“Hey! You! Have you heard the new Arcade Fire album?”
“No, not yet! What does it sound like? I’m really excited, having read that the band’s going to incorporate Haitian sounds and with James Murphy on production. I’m expecting them to sound like Talking Hea—“
“It sounds like every other Arcade Fire album.”
—– —– —– —– —–
Well, that’s not exactly true. There’s one noticeable difference in sound – the bass guitar grabs your hips and has you pulling out the Elaine Benes moves even if you thought staying still was your thing. That’s all James Murphy’s doing; he’s shown us some of the most agreeable dance music of the past decade – even the stuff that he’s produced for other bands are more danceable than their usual stuff (see: Gorillaz’ “DoYaThing,” Pulp’s “After You”), so he fully understands the power of that instrument in a way that the band has never shown in their preceding albums. Seriously, listen to the one the singlehandedly powers “We Exist” (probably the most melodic part of the album) or the one that shimmies on the dancefloor with the jangly guitar in “You Already Know” (though, minor qualm here, why does Win Butler sing the title’s words in a faux-accent? “We al-re-ti know?” Ugh).
On a less positive note, the lyrics suck.

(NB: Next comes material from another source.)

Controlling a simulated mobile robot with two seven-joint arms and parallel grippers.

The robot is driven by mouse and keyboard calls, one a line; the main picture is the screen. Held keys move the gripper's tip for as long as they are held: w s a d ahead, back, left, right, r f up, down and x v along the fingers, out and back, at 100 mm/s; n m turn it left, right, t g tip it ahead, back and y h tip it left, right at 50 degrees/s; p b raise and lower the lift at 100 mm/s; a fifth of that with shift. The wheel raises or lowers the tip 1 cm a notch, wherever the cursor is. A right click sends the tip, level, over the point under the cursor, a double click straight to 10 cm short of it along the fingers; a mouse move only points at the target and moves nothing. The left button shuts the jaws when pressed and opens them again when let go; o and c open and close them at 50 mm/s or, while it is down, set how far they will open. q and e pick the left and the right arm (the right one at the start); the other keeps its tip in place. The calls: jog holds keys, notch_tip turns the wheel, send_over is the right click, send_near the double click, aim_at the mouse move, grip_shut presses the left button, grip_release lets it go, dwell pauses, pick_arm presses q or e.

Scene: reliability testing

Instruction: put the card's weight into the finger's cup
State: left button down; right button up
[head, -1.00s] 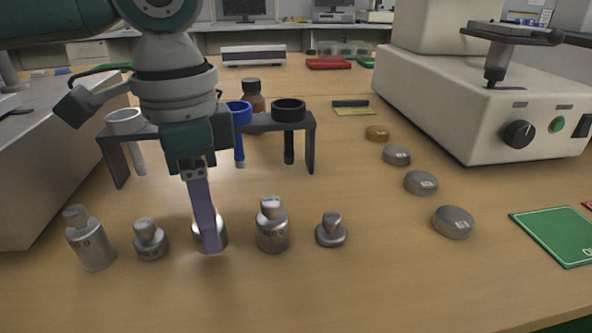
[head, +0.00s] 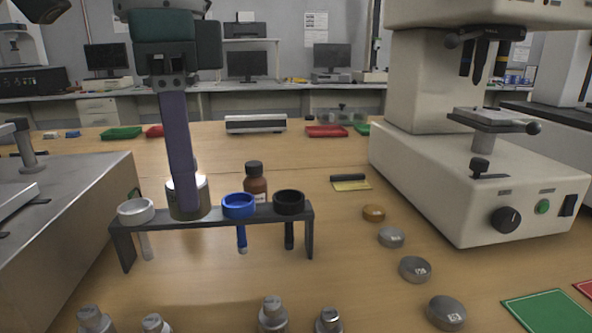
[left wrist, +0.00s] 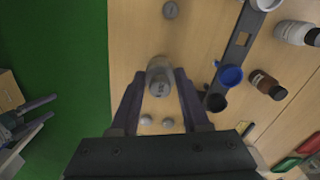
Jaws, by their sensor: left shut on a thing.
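My left gripper (head: 183,205) has purple fingers and is shut on a silver cylindrical weight (head: 199,188), held upright. In the head view the weight overlaps the rack between the white cup (head: 136,211) and the blue cup (head: 239,206); the black cup (head: 289,203) is further right. In the left wrist view the weight (left wrist: 159,78) is between my fingers (left wrist: 158,92), apart from the blue cup (left wrist: 229,75). Other silver weights, such as this one (head: 273,316), stand in front. A green card (head: 548,310) lies at right, its text cut off. My right gripper is out of view.
The dark rack (head: 265,216) holds the cups. A brown bottle (head: 255,186) stands behind it. Several flat discs, including a grey one (head: 415,269), lie to the right. A large beige machine (head: 450,200) stands at right, a metal-topped unit (head: 70,215) at left. Wood between discs and rack is clear.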

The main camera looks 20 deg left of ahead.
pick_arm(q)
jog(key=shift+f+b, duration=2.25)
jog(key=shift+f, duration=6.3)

Of course, people are going to tell me that the lyrics in music don’t matter – they’re the same people who have a notebook full of their favorite Yorkeisms and the ones that could probably recite “Neighborhood #1 (Tunnels)” by heart without ever having tried to memorize it. Funeral was informed by emotion, powered by the deaths of family members, love for the living and nostalgia for simpler times. Their penchant for silly couplets started rearing its ugly head in Neon Bible, but in the guise of their most political offering to date, they were easy to overlook (sample rhyme: “Mirror, mirror on the wall / Show me where them bombs will fall”). The similar problem happened with The Suburbs, but under homey themes (“I want a daughter while I’m still young”), we forgave them, didn’t we? With Reflektor, they’re not talking about anything at all. “Down on their knees / Begging us please / Praying that we don’t exist” – who, exactly, are they talking about? The general public? Certainly not. “Little boys with their porno / Oh, I know they hurt you so / They don’t know what we know” – who says porno when porn rolls right off the tongue? Is it just so you could make a rhyme with it? What exactly is it that you know? And while previous Arcade Fire songs had the beauty of growing on me because of their lyrical insights, I’m sorry to say that the opposite is happening here. “I thought, I found the connector / It’s just a reflector.” Well, gee, thanks.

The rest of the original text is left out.